:: Direction ::
Which lines include the word "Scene"? Copy each of them.

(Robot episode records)

++++

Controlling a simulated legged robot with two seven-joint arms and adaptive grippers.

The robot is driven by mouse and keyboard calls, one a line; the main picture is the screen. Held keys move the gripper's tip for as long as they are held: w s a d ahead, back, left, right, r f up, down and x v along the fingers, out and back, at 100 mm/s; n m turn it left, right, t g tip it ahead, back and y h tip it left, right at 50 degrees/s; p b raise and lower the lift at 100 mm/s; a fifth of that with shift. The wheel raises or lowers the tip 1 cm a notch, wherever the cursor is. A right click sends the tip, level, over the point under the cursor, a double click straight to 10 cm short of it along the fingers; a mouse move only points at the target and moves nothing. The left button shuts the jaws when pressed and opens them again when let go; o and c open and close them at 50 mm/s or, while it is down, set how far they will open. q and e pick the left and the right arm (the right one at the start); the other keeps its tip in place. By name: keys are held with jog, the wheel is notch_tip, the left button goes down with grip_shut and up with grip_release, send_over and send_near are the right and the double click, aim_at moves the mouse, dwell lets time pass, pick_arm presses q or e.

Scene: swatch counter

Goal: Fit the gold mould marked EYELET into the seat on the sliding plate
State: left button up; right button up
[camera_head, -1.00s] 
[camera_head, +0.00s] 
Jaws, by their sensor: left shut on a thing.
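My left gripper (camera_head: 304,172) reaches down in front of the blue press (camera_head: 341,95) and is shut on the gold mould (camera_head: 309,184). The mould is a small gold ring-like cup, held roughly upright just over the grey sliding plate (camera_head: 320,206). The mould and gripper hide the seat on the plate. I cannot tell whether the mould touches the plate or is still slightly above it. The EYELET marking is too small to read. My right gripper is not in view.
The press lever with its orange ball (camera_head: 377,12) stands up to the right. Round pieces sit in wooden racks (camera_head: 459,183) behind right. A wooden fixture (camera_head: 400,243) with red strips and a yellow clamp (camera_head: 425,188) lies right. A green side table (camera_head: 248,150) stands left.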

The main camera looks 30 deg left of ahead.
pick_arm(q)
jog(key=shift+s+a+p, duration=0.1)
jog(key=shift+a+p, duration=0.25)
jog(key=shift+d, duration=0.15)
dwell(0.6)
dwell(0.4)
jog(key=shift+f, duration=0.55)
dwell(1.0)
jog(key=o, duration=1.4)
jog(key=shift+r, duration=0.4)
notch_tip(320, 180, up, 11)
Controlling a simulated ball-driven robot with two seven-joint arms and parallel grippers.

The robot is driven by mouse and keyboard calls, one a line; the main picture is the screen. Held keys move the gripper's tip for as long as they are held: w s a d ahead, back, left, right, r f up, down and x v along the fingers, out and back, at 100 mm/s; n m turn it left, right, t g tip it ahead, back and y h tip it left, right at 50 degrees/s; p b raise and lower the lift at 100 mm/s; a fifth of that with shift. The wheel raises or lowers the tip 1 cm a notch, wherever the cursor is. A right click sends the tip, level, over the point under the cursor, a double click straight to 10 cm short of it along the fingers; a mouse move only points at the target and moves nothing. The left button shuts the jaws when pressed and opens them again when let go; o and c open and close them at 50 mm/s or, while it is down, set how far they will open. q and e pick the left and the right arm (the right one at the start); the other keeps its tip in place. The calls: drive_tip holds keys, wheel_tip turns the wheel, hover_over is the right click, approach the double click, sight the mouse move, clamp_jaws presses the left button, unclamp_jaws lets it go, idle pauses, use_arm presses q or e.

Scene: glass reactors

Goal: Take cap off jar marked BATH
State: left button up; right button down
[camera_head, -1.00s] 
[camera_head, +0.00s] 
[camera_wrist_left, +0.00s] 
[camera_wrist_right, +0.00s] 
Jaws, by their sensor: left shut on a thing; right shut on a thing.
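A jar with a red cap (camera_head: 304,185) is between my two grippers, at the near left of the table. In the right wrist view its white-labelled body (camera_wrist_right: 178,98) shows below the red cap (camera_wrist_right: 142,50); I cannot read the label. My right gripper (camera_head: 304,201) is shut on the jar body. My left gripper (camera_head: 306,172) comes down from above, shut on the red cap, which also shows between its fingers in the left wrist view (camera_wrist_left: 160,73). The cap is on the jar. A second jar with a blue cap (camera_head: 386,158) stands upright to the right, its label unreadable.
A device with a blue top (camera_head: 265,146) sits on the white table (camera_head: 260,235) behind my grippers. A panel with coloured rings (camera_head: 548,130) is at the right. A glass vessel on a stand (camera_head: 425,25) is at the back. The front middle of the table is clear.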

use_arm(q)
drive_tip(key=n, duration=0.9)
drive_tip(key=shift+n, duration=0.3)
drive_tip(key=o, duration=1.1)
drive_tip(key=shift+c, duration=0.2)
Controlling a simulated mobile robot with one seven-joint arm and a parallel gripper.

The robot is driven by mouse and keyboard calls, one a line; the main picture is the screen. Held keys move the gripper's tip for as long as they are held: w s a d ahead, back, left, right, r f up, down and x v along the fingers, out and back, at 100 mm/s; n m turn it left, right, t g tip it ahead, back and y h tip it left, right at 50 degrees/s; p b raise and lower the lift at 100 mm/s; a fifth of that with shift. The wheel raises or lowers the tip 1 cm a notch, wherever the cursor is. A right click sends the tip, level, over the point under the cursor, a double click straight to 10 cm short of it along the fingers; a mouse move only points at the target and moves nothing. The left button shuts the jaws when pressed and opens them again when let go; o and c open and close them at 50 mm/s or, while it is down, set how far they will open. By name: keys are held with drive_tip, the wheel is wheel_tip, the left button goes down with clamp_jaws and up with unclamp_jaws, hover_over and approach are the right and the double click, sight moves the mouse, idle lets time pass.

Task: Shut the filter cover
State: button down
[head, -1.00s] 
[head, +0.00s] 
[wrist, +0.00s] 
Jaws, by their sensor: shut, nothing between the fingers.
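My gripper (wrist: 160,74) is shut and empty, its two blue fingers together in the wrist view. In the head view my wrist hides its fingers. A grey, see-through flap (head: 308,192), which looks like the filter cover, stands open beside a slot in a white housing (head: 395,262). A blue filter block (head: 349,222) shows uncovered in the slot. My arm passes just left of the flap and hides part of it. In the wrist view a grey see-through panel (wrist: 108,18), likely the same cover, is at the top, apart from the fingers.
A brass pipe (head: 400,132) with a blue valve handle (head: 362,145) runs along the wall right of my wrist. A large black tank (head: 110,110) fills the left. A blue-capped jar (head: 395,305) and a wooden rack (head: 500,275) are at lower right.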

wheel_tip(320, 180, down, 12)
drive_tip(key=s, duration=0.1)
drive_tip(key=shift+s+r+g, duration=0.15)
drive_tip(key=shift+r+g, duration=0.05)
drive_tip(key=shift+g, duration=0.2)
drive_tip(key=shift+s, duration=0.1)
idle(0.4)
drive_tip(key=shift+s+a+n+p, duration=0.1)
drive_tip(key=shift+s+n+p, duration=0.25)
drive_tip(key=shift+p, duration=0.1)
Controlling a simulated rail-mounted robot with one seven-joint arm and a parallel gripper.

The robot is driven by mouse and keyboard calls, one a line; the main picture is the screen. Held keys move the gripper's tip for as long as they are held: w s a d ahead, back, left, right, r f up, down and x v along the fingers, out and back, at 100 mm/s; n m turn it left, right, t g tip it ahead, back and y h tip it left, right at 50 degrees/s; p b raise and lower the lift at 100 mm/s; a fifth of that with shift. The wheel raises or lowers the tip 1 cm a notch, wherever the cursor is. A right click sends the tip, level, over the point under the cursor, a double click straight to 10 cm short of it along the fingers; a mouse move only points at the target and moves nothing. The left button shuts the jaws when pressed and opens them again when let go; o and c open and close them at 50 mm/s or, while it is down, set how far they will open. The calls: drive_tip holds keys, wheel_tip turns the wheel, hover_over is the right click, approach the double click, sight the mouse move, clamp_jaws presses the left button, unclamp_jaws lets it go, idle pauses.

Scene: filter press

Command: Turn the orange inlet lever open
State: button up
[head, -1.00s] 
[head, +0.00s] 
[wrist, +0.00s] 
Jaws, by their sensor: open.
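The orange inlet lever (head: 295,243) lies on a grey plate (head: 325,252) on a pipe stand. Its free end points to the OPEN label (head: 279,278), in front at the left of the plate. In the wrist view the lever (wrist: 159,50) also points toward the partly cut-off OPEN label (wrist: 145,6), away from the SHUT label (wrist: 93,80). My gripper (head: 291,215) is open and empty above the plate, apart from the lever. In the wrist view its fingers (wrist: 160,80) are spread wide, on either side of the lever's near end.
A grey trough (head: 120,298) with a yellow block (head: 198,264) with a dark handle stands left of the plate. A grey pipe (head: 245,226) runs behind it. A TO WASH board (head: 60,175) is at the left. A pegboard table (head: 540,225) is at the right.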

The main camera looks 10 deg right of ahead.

++++

:: Solution below ::
Scene: swatch counter
Scene: glass reactors
Scene: filter press

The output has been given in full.